April’s Second Sunday Six
Justin Townes Earle (New York & Nashville) – While Justin Townes Earle never quite sways outside of the wide-reaching genre of Americana, each of his albums has sounded different from the one that preceded it. As we mentioned a few months back, Earle’s new album, Nothing’s Gonna Change The Way You Feel About Me Now (AmazonMP3 & Spotify), can best be categorized as Memphis soul. However, every album JTE has released consistently maintains a deep honesty about the man behind the song. The new album opens with “Am I That Lonely Tonight,” a slower tune that tells of Justin’s longing for a call from his famed father. The 10-track album was recorded completely live with no overdubs over a 4-day period at an old converted church recording studio in Asheville, NC. While it’s not my favorite of Earle’s albums, it’s one that I’ve been listening to over and over again for months. He remains in my top five for best artists in Americana today.
Sidenote and shameless plug: I actually got to produce a launch/listening party for the album and Samsung’s new vacuum tube audio products at Hotel on Rivington last week. It was awesome. (DISCLOSURE: Samsung is my client at Weber Shandwick…and yes, I picked JTE for this event.)
Patrick Dethlefs (Kittredge, Colorado) – Another young songwriter discovered by way of the Old Hills, Young Mountain project is Tacoma, Washington-born Patrick Dethlefs. Dethlefs has recorded two albums and a Daytrotter session and will release a third album in June. His first, Stays the Same (AmazonMP3, Spotify & Bandcamp), has been a favorite of mine for the last month, with “Dads Song” and “Let’s Go” standing out. Dethlefts’s sophomore album, Eye & The Arrow (Bandcamp), is also impressive (especially “Sheep and Goats”), but is more on the indie end of the spectrum. Dethlefts has performed in the past with Ben Sollee. This is one to watch.
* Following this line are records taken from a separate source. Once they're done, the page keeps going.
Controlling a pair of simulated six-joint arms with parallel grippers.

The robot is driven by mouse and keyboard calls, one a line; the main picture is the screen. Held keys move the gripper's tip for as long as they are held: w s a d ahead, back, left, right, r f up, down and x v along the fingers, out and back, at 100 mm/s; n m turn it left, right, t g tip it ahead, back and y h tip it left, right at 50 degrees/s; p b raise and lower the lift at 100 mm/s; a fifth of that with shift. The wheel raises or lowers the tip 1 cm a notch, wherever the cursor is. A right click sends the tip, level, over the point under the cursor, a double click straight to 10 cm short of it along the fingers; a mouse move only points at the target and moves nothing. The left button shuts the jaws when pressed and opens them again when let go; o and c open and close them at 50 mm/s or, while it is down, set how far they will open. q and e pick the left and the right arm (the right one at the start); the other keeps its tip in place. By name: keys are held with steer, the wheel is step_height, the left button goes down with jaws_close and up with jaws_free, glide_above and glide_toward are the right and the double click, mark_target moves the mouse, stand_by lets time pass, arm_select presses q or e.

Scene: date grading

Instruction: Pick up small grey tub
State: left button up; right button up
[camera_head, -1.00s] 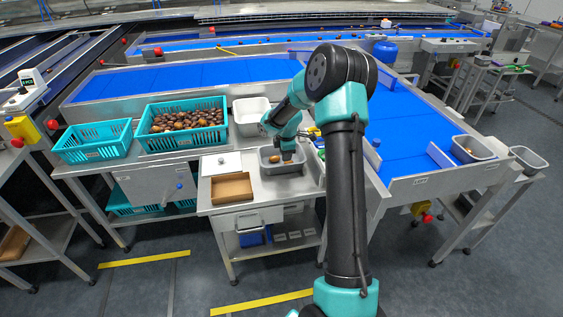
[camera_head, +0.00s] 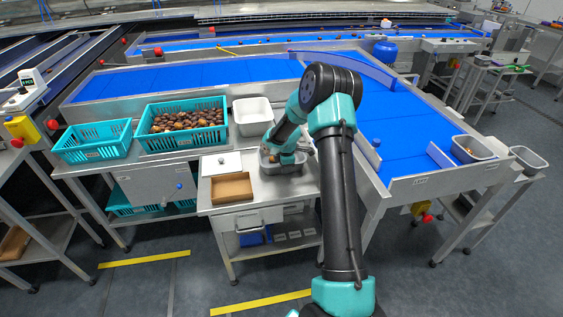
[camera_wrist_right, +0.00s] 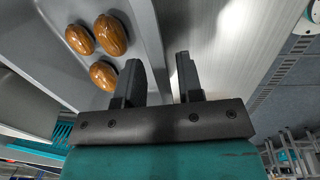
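The small grey tub (camera_head: 278,171) sits on the steel side table, partly hidden by my right gripper (camera_head: 285,160). In the right wrist view, the tub (camera_wrist_right: 150,38) holds three brown dates (camera_wrist_right: 106,55). There my right gripper (camera_wrist_right: 159,62) is open, with one finger over the inside of the tub and the other outside, so the tub's wall lies between them. I cannot tell whether either finger touches the wall. My left gripper is not in view.
A brown tray (camera_head: 231,187) and a white lid-like panel (camera_head: 221,163) lie left of the tub. A white bin (camera_head: 252,112) and a teal crate of dates (camera_head: 183,122) stand behind. Other grey tubs (camera_head: 473,150) sit at the far right, beside the blue conveyor (camera_head: 400,135).

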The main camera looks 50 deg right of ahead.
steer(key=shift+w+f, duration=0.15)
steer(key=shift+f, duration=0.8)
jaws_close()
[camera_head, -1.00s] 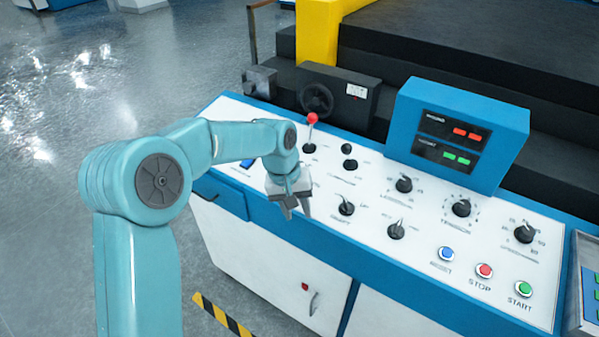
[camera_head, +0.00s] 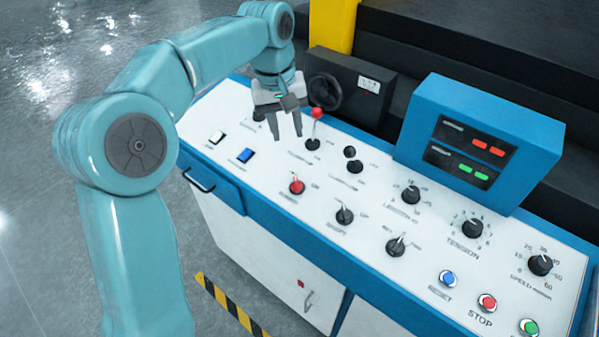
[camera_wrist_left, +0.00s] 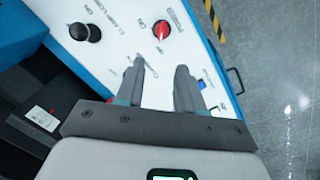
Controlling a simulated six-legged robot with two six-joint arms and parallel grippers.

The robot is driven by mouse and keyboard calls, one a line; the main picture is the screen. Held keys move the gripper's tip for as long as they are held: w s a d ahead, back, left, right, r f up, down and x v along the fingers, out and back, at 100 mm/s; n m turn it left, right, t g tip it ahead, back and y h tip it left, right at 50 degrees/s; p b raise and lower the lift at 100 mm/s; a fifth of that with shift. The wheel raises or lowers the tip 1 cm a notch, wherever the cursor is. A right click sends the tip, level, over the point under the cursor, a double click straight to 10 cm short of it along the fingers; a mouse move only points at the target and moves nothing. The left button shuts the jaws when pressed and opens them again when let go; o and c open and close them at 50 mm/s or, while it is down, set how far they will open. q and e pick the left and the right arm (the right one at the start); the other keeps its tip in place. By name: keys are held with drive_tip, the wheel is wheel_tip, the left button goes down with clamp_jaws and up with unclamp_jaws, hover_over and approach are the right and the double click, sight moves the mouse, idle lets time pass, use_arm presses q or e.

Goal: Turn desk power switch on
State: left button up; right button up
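A red rotary switch (camera_head: 297,186) stands on the white top of the control desk (camera_head: 225,105), with "ON" printed to its right; the label below it is too small to read surely. The red switch also shows in the left wrist view (camera_wrist_left: 160,30), beyond the fingertips and clear of them. My left gripper (camera_head: 290,138) is open and empty above the desk, behind the red switch in the head view. Its two fingers (camera_wrist_left: 160,66) stand apart in the left wrist view, with white panel between them. My right gripper is not in view.
A red-tipped lever (camera_head: 314,130) stands close right of the gripper. A blue display box (camera_head: 480,140) and a handwheel (camera_head: 322,90) stand behind.

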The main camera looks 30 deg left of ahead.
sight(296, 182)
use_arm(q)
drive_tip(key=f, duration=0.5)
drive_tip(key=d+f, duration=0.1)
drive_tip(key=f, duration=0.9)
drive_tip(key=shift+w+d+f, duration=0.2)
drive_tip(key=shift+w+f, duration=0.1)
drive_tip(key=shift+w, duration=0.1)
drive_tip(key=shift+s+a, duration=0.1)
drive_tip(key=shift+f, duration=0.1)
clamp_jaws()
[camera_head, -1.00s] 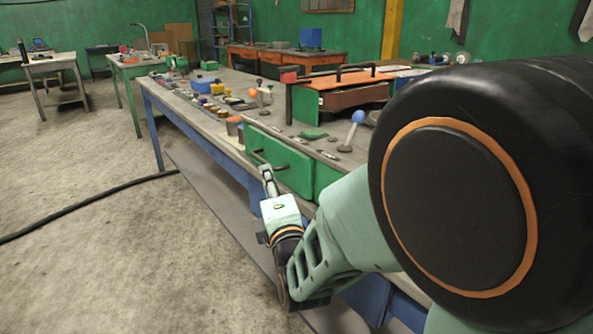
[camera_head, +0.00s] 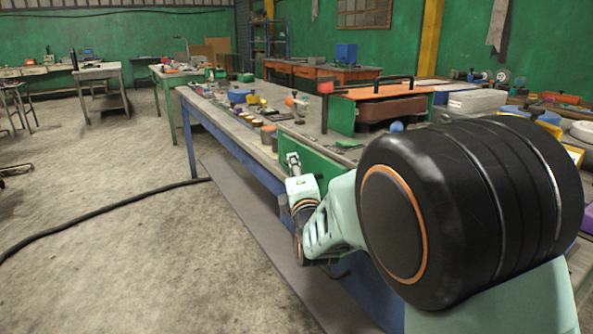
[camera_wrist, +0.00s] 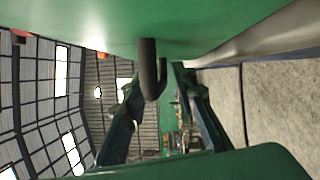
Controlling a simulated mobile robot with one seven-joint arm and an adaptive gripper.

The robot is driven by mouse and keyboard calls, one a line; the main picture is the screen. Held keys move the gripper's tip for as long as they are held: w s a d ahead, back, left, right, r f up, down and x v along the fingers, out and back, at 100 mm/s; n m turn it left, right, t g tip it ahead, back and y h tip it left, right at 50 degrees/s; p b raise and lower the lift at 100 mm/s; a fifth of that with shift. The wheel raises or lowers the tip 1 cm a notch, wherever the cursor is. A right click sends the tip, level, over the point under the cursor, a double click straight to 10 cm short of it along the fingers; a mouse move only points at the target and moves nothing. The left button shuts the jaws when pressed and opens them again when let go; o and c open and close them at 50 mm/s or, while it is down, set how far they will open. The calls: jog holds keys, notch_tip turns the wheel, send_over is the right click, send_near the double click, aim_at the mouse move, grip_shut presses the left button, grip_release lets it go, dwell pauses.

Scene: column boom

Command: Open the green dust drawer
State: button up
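The green drawer front (camera_head: 316,172) is in the side of the workbench in the head view, partly hidden behind my arm. In the wrist view the green drawer front (camera_wrist: 110,25) fills the top, and its dark bar handle (camera_wrist: 149,70) juts down from it. My gripper (camera_head: 292,159) is at the drawer front. In the wrist view my gripper's fingers (camera_wrist: 157,85) stand apart on either side of the handle. A small gap seems to show beside the right finger; contact on the left is unclear. I cannot tell whether the drawer is out at all.
The workbench top (camera_head: 262,116) carries jars, levers and an orange-topped machine (camera_head: 385,92). A dark cable (camera_head: 105,209) lies across the floor. Blue bench legs (camera_head: 190,140) stand below. The floor at left is mostly clear.

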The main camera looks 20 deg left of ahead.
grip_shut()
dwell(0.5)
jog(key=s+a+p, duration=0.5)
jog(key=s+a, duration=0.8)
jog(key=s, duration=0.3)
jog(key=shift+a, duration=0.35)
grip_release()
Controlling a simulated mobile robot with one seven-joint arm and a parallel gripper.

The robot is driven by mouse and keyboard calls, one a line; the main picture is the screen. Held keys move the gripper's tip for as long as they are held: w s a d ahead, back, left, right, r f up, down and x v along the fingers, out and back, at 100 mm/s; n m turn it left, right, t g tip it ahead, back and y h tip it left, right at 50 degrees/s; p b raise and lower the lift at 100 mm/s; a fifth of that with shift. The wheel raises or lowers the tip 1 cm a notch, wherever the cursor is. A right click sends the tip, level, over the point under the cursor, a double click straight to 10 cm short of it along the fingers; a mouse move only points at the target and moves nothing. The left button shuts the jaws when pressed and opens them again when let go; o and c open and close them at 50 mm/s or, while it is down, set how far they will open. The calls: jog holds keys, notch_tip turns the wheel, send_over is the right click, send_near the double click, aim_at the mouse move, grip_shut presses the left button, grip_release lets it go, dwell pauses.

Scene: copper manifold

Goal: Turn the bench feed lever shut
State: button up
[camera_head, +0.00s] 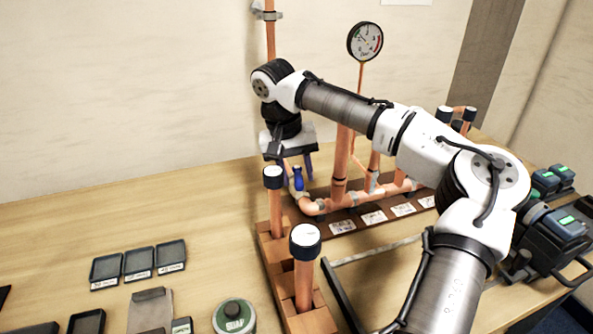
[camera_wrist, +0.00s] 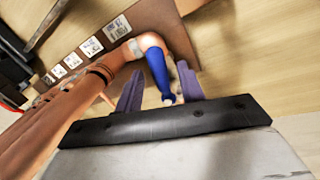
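The bench feed lever (camera_head: 298,179) has a blue handle, at the left end of the copper manifold (camera_head: 340,200). In the wrist view the blue lever (camera_wrist: 157,72) runs from beside the copper elbow toward my gripper. My gripper (camera_head: 297,168) points down over the lever. In the wrist view its two purple fingers (camera_wrist: 160,82) are apart, one on each side of the lever, with gaps showing. I cannot tell how deep the lever sits between them. The valve body under the lever is partly hidden.
Two capped copper pipes (camera_head: 305,262) stand upright in a wooden rack (camera_head: 285,290) in front. A gauge (camera_head: 365,41) rises behind the manifold. Small black trays (camera_head: 139,263) and a round tin (camera_head: 234,316) lie front left. Black tools (camera_head: 553,235) sit at right. The back left bench is clear.

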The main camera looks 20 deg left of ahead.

The Deep Dark Woods (Saskatchewan, Canada) – Here’s another one of those bands that I’m embarrassed I’ve never written about. On the docket for Merelfest, Newport and even Birmingham’s Secret Stages, is Canada’s The Deep Dark Woods. The band’s latest album, The Place I Left Behind (AmazonMP3 & Spotify), is laced with incredible guitar, petal steel and fiddle solos that make me feel like I’ve been beamed from my Brooklyn studio to Appalachia. I love this album and the several that preceded it.
Laura Gibson (Coquille, Oregon) – When Oregonian Laura Gibson released Beasts of Season in 2009, NPR called it “nothing short of a masterpiece.” Her latest album, La Grande (AmazonMP3 & Spotify), released in January, is named for a town where Gibson wrote many of its songs. She describes the town as a place that “people usually pass through on their way to somewhere else, but which contains a certain gravity, a curious energy.” Gibson made an impressive appearance at an NPR Tiny Desk Concert early last month, playing a few songs from the album. Check it.
Earl Scruggs (Nashville) – At an 80th birthday party for Earl Scruggs in 2004, Porter Wagoner said, “Earl was to the five-string banjo what Babe Ruth was to baseball.” Scruggs died in Nashville last week. Few bluegrass playlists I’ve made have lacked a few tracks off of ‘Tis Sweet To Be Remembered (AmazonMP3 & Spotify). I actually got to see Earl play in Newport last year and saw him him struggling to make it off the stage following his set (watching from backstage). While he will be greatly missed and he played a badass set that day, I think he was ready to go. Checkout memorials from The New York Times (watch the video) and NPR.
Julian Lage (Boston) – I first discovered progressive jazz/folk guitarist Julian Lage back in 2009. After noticing him on the bill at this past week’s Savannah Music Festival, I checked out his latest album, Gladwell (AmazonMP3 & Spotify). Great record, which includes his rendition of “Freight Train,” one of my favorite old folk songs.
P.S. Yeah, this column is call the First Sunday Six…it’s been a busy one.